Once a hacker knows you are running WordPress, it is really easy to get a list of user-names if you haven’t protected them. Google offers a number of “search commands” known as “search operators” and as you can see in the attached screenshot, all I have to do is search for “site:wpmu.org/author/” and I get the full list of user names!!! That means the hacker now has half the equation, i.e. user name & password
Now there are 2 ways you can address this, the first of which is to block the entire author directory using robots.txt
User-Agent: *
Disallow: /author/
Trouble is, if you’re a publication, you don’t want to lose all that SEO juice… furthermore, all of your authors are wanting some exposure too right? So what’s the workaround?
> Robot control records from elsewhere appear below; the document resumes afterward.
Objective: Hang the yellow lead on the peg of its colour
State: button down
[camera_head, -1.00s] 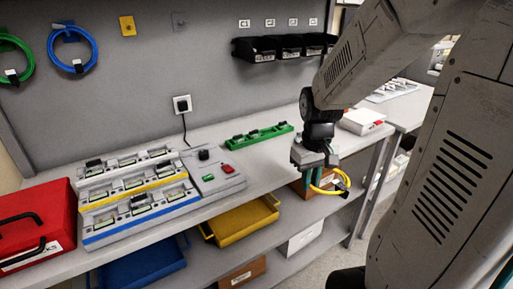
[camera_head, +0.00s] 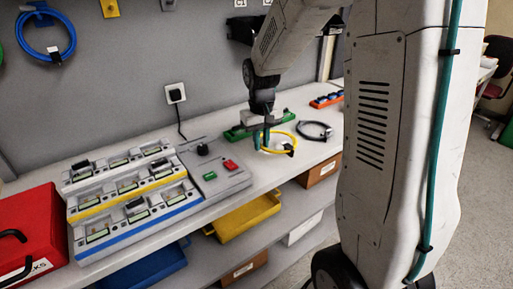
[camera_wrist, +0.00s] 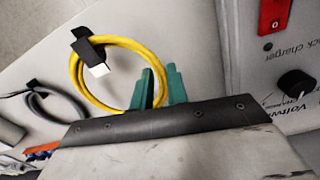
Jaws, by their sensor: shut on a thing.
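The yellow lead is a coiled ring with a black tie and a pale tag. In the wrist view the lead (camera_wrist: 118,43) stands out beyond my fingers. My gripper (camera_head: 262,137) points down, its green fingers (camera_wrist: 160,88) shut on the ring's near side. I cannot tell whether the ring touches the bench. A yellow peg plate (camera_head: 110,8) is on the grey wall at upper left, cut by the picture's top edge.
A blue lead (camera_head: 47,34) hangs on the wall left of the yellow plate. A dark coiled lead (camera_head: 314,131) lies on the bench right of my gripper. The charger (camera_head: 215,168), battery racks (camera_head: 128,190) and red case (camera_head: 38,235) fill the bench's left.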

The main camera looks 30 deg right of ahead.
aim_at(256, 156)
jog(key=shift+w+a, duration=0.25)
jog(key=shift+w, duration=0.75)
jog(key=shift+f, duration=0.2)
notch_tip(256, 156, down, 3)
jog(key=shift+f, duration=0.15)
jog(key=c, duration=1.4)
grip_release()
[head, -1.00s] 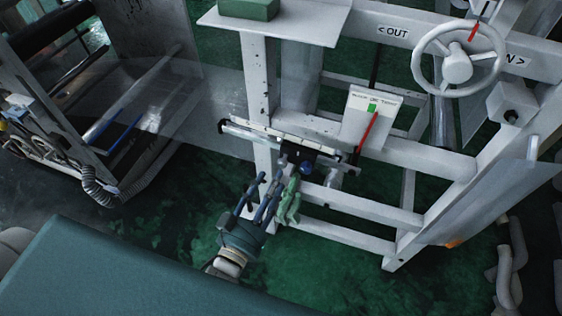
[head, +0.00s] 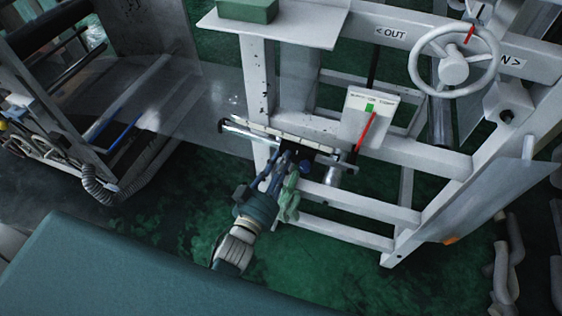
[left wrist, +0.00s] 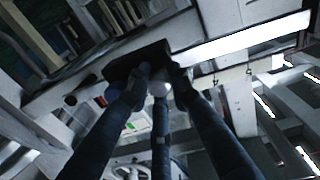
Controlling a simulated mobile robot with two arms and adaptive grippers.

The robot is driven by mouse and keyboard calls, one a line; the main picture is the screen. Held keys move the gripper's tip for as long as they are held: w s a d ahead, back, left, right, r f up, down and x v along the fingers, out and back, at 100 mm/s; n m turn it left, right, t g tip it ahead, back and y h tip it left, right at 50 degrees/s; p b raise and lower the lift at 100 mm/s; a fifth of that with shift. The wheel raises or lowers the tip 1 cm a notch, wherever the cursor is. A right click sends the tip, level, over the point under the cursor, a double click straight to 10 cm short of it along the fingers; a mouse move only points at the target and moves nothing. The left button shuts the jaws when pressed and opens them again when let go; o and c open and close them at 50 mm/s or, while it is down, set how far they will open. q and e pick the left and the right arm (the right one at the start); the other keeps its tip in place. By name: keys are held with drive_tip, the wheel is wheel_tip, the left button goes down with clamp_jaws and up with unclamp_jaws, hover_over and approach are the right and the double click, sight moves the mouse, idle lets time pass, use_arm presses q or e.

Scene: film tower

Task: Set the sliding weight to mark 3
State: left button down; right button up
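The sliding weight is a small black block (head: 296,151) on a pale horizontal bar (head: 262,130) at the front of the white frame. My left gripper (head: 287,160) reaches the block from below. My right gripper is not in view.
A white card (head: 369,117) with a green patch and red pointer stands right of the bar. A handwheel (head: 453,68) is at upper right. A green, glove-like item (head: 289,198) hangs close beside my left gripper. A shelf (head: 300,25) overhangs behind.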

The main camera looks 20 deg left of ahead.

Simple… re-write the author slug so that it doesn’t match the author’s username. Is there a plugin for that? Yes there is! A few of them actually;
http://wordpress.org/plugins/edit-author-slug/
http://wordpress.org/plugins/wp-author-slug/
With one of these plugins, your user names will not be revealed even if the hacker finds the list of authors on your website. Some websites get really creative with the author profiles and call them, i.e. companywebsite.com/team/theboss (/team/ is the author slug and /theboss/ is the user slug but not the actual user name… instead it is the author’s nic name). Call it a “masking technique” that protects your site from divulging its user names. If you’re a publication, you may want to consider changing the author slug to “writers” or “journalists” and use the author’s full name as the user slug instead of the default which is the actual user name.